Friday, 8 March 2019


Bust of Terpsikhore, Greek goddess of choral song and dance

(RE)INTRODUCING MADDALENA LAURA LOMBARDINI (*teaser post only - I remain on a brief hiatus. Full length articles will return shortly)

Who she was: a Venetian-born noble who studied at one of the four Ospedali Grandi which trained orphaned girls in music. Regarded as a child prodigy in both singing and on the violin.

When she thrived: mid-late 18th century.

Claim to fame: violin concerti – including a double violin concerto co-written in 1768 with her famous husband, the renowned violinist Ludovico Sirmen. Lombardini did not ride on her partners' coattails, however. Three years following the much admired premiere of the couple's concerto, Lombardini debuted her critically acclaimed  "Concerto on the Violin." It was a performance that would solidify her new status as both a virutosic performer and formidable composer in her own right. She also occasionally performed as a singer.

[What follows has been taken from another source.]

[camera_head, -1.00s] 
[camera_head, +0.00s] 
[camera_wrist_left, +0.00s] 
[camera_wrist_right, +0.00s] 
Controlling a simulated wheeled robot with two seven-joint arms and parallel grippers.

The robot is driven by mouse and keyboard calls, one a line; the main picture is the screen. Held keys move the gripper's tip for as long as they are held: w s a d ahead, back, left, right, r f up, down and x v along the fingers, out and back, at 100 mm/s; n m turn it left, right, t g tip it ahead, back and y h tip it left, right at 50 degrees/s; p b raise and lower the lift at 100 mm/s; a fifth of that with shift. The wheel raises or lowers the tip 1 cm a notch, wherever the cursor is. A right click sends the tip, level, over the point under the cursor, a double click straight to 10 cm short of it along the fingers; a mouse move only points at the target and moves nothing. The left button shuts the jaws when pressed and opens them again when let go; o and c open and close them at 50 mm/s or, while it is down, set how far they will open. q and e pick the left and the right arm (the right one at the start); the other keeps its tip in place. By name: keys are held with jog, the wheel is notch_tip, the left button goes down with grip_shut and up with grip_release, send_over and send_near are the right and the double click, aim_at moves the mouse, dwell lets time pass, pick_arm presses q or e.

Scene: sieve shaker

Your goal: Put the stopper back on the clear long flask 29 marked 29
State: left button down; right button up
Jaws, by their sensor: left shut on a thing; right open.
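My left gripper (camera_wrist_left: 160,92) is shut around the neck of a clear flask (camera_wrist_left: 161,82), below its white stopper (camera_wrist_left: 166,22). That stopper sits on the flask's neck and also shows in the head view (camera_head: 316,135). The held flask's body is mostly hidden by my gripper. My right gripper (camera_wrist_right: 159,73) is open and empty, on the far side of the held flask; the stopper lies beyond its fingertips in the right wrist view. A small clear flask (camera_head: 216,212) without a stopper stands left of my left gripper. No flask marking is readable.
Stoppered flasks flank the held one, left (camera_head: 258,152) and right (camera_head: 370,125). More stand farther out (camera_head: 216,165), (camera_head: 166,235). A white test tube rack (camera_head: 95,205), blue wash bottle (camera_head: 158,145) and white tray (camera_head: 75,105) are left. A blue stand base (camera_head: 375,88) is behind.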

Admired by: many established violinists and composers, including Quirino Gasparini. Most notably Giuseppe Tartini, who wrote, especially for Lombardini, an epistolary lesson on violin playing. That letter, vouching support and a personal relationship with one of the leading violinists of the era, only added to Lombardini's credit as a top performer and virtuoso. It would be widely published and disseminated (in multiple translations) throughout Europe in the mid-late 18th century.

Why you should listen to her: if you enjoy music from the classical era, in addition to virtuosity. In appreciation of the historical aspect of an independently successful female composer, famous in her own right, one who enjoyed the distinction of touring Europe as a performing composer – a rare privilege for her sex in her era.

Author's choice: Violin Concerto no. V in B Flat major


Wednesday, 6 March 2019

I am on a brief hiatus - I will be returning soon!

In the interim, enjoy some stunning Bruch:

Listen below to the stunning “Ave Maria”* from act I of Max Bruch's early (and much neglected) opera, "Die Loreley," performed live from the Theater Oberhausen in 1984 by the Chor des Theater Oberhausen and Kammerchor Orchestra under Antoni Wicherek.

Die Loreley - so named after the beautiful Rhine Maiden whose siren call and lusty locks (according to legend) famously 'ensnared' hordes of enraptured sailors to their deaths as they navigated waters about the Lorelei cliff, on which the spectre of the long-haired bombshell was said to sit, combing her luxurious hair some 433 feet above the 65 km stretch of River between Koblenz and Bingen in Germany.

Bruch's 1863 opera, originally intended by the works' librettist, Emanuel Geibel to be set to music by Felix Mendelssohn, closely draws on the legend of the maiden “Lore Lay,” a fable first coined in 1801 by the German author Clemens Brentano through his ballad “Zu Bacharach am Rheine” (later adapted by Heinrich Heine), with the Rhine Maiden Loreley (in Bruch's opera a poor daughter of a ferryman called Leonore) exchanging her soul with the spirits of the river (and it's highly conspicuous rock) in an effort to wickedly ensnare the wealthy, noble object of her affection - who had jilted her - though her silvery-toned singing. The work, composed by Bruch at the tender age of twenty, achieved brief success following its premiere in Mannheim, and was later revived in 1887 (via the composers' revised edition) under the baton of Gustav Mahler. It has since, like so many other great operas, fallen into obscurity.

In fact, it was not until late 2018 that a full recording of Die Loreley was made available on CD, with the Münchner Rundfunkorchester and the Prager Philharmonischer Chor performing under Stefan Blunier.

That recording, taken from a live performance at the Prinzregententheater in Munich in 2014, can be purchased online here.

*"Ave Maria" runs from 19:27 - 22:59. Katarzyna Niemiec sings the role of Leonore.